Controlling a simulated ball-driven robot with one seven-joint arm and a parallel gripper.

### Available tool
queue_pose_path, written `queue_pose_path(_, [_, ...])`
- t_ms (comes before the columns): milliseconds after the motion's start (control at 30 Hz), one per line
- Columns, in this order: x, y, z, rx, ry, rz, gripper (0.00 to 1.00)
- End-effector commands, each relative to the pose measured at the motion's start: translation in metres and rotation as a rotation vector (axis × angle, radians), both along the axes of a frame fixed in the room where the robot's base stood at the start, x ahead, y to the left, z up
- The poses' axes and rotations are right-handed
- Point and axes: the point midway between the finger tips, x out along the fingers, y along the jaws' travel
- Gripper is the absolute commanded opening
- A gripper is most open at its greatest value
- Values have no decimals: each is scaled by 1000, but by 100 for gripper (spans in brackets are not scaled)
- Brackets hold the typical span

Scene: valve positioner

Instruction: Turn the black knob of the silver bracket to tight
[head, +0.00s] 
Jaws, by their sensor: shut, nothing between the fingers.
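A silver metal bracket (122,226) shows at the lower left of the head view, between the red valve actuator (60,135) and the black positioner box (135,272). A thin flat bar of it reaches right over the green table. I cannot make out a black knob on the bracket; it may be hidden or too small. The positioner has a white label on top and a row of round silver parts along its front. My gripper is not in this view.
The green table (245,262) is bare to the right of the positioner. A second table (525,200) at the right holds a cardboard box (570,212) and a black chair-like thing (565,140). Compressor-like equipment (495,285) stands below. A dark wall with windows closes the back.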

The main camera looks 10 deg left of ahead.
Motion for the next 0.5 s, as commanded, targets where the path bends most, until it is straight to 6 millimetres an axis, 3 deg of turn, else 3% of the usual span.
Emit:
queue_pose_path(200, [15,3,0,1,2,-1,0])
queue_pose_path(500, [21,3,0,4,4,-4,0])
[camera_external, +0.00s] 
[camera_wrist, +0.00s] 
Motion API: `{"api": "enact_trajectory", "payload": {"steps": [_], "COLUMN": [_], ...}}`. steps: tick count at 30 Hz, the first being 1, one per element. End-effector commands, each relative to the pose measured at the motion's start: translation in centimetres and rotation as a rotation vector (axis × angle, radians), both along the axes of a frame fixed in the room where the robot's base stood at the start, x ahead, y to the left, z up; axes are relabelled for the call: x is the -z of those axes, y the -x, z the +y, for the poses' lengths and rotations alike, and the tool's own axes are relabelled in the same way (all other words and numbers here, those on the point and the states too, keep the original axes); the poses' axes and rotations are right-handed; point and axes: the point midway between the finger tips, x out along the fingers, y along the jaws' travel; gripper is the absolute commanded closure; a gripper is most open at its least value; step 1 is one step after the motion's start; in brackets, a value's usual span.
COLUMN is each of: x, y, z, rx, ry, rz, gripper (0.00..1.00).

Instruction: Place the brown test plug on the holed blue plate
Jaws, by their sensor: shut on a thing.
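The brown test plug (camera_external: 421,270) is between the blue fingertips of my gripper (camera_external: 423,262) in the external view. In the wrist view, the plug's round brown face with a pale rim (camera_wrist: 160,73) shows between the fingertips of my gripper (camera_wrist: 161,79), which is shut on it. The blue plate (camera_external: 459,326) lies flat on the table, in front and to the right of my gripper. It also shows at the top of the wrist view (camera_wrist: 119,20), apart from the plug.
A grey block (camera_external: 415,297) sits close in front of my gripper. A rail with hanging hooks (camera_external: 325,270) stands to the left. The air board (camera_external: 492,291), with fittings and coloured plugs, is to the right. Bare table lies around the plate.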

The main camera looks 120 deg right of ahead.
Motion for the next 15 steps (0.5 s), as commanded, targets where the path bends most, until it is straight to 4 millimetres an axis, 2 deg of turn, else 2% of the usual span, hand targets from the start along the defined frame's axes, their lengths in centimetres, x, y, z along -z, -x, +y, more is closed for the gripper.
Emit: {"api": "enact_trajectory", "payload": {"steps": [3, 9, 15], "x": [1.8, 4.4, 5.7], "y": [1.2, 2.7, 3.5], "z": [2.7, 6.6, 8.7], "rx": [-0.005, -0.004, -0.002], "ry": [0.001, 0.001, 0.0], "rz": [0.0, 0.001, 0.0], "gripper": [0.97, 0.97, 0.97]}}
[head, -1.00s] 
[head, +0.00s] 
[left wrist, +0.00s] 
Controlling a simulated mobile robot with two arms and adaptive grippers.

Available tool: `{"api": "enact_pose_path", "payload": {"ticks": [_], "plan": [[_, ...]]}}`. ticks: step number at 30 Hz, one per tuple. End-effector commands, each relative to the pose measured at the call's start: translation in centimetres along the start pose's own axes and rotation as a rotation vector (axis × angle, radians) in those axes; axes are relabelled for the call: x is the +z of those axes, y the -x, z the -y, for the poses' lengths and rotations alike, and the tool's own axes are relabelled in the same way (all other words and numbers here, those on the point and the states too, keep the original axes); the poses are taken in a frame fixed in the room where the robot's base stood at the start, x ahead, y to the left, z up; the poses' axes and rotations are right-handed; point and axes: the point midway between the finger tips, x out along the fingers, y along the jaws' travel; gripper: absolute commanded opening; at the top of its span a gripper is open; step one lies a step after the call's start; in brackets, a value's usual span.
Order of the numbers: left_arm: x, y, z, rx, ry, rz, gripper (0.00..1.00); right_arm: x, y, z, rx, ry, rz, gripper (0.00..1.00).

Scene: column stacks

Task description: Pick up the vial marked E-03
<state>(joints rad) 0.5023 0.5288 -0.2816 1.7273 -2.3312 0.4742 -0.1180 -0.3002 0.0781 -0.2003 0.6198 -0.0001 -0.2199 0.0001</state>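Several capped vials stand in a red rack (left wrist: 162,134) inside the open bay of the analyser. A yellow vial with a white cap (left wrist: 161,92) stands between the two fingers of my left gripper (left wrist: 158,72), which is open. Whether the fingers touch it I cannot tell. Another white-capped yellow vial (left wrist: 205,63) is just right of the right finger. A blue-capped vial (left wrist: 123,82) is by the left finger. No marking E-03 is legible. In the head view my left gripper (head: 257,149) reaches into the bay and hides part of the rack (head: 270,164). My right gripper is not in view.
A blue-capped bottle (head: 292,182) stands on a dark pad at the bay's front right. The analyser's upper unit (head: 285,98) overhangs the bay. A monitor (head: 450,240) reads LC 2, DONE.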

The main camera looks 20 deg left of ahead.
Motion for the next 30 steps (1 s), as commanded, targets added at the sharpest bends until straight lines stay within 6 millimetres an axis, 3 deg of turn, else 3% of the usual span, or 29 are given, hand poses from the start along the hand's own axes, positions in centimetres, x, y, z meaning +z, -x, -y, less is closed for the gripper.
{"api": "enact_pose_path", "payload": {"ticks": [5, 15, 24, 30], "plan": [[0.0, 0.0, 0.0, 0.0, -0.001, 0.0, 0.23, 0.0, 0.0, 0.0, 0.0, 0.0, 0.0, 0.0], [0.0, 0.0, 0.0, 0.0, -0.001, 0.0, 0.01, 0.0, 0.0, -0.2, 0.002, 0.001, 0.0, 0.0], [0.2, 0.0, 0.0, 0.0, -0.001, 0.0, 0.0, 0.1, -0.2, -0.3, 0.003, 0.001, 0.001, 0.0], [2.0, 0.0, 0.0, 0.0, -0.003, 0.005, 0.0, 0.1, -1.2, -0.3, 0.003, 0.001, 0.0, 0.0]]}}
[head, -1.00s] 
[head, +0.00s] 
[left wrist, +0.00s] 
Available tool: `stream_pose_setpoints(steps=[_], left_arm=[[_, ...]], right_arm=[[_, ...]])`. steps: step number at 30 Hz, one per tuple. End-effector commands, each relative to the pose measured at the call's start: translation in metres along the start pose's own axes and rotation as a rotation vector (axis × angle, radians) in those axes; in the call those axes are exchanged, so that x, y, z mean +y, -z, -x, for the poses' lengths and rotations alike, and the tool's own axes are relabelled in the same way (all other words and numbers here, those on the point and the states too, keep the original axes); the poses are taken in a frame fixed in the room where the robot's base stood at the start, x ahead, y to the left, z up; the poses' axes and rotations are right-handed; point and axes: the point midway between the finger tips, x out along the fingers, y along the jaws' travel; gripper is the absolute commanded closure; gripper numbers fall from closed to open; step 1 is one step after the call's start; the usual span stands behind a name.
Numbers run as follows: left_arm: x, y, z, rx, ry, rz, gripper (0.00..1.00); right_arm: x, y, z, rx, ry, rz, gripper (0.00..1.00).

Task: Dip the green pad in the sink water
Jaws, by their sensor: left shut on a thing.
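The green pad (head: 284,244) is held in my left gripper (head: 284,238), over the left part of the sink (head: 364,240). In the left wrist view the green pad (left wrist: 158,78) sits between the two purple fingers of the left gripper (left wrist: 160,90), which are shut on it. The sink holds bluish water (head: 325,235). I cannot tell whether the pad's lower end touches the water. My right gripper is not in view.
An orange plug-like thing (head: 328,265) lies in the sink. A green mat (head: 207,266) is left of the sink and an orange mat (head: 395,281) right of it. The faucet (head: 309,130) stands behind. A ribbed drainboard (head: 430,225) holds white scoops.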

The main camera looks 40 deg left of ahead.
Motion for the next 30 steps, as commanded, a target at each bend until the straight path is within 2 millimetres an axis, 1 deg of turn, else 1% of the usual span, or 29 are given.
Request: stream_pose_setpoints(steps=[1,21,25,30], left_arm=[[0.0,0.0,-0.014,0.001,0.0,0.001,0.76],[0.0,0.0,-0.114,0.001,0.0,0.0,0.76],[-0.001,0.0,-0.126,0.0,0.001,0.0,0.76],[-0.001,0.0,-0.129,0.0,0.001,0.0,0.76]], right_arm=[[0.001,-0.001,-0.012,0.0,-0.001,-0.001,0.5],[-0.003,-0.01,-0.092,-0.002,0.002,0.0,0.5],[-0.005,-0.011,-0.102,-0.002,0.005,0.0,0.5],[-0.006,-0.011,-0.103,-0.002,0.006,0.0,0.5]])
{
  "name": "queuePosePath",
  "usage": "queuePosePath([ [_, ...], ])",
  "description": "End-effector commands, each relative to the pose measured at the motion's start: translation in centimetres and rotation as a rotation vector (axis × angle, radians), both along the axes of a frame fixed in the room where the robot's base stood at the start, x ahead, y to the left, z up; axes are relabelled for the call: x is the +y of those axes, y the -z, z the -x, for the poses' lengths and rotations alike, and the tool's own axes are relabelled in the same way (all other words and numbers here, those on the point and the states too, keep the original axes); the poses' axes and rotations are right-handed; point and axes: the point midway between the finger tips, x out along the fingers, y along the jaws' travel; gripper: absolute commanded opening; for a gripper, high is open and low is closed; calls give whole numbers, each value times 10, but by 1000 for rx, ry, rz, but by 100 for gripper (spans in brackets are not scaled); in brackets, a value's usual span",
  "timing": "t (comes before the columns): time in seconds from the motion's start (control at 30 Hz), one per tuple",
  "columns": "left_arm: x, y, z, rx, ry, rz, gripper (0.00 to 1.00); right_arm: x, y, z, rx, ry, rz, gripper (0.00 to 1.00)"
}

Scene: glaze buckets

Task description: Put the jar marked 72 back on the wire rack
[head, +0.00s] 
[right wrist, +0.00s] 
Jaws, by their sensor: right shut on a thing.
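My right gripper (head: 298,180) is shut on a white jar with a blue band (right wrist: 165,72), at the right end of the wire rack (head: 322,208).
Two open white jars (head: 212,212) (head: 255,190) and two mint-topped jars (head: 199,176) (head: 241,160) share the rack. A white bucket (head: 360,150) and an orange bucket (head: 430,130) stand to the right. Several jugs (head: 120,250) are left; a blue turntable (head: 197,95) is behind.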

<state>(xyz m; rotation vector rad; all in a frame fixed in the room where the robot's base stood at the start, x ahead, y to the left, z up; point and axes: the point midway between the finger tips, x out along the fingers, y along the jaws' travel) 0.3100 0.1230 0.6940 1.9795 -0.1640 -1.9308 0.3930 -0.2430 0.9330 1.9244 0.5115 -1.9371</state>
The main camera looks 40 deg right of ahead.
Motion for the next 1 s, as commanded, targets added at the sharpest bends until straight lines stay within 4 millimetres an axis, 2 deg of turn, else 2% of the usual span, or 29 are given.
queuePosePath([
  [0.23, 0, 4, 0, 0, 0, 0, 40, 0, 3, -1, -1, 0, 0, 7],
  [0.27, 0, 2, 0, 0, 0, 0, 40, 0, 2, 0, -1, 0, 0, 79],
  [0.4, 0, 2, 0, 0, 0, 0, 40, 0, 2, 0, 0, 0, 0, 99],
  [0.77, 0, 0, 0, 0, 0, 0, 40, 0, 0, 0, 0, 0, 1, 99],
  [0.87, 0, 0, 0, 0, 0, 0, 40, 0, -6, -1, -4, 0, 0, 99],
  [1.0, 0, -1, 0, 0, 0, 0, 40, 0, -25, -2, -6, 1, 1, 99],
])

Stated task ▸
Transcribe only the lines from the beginning of the entries to the line with "- t_ms (comes", inclusive, exactly as written.

Answer to the exercise ▸
Controlling a simulated ball-driven robot with one seven-joint arm and a parallel gripper.

### Available tool
queue_pose_path, written `queue_pose_path(_, [_, ...])`
- t_ms (comes before the columns): milliseconds after the motion's start (control at 30 Hz), one per line

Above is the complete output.